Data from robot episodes
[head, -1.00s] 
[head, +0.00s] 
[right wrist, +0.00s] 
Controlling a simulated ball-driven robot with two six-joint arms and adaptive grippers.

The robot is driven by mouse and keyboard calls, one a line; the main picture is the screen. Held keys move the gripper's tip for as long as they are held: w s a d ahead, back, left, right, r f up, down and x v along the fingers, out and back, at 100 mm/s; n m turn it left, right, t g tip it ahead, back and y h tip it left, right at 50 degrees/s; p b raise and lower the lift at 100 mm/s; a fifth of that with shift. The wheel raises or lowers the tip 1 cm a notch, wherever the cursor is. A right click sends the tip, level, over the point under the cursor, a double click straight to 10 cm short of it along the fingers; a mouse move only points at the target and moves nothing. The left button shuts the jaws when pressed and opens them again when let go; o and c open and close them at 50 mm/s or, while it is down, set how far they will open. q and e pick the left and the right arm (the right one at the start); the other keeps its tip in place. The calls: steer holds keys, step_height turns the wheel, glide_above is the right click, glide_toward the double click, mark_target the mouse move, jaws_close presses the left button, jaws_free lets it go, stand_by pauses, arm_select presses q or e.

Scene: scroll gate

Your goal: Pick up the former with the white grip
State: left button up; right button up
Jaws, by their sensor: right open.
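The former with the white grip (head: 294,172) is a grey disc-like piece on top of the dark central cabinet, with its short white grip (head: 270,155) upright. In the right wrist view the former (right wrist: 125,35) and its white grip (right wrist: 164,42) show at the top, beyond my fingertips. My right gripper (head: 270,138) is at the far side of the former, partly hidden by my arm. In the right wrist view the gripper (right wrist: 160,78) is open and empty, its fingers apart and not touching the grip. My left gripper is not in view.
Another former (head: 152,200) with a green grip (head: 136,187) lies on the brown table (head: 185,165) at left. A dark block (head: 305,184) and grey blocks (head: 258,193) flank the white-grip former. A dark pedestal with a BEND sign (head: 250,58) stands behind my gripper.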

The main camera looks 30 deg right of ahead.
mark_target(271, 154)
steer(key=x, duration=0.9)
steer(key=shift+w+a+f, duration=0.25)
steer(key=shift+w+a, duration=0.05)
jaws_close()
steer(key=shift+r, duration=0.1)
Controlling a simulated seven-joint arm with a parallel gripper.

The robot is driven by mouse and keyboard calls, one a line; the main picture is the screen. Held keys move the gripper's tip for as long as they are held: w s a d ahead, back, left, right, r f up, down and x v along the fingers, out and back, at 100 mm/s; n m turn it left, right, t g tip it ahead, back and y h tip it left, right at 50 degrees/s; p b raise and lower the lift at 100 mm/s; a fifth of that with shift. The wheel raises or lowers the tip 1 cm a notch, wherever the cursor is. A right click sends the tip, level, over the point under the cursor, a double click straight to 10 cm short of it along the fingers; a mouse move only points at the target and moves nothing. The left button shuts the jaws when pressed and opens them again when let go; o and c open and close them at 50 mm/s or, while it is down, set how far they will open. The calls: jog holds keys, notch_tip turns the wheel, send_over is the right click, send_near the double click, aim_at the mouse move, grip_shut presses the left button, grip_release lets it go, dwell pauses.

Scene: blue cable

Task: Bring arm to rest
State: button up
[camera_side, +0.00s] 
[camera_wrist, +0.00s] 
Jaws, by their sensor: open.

Set task:
Return the exact lines from the line with "[right wrist, +0.00s]" to the line with "Controlling a simulated ball-driven", inclusive of both, with nothing added.

Task result:
[right wrist, +0.00s] 
Controlling a simulated ball-driven robot with two six-joint arms and adaptive grippers.

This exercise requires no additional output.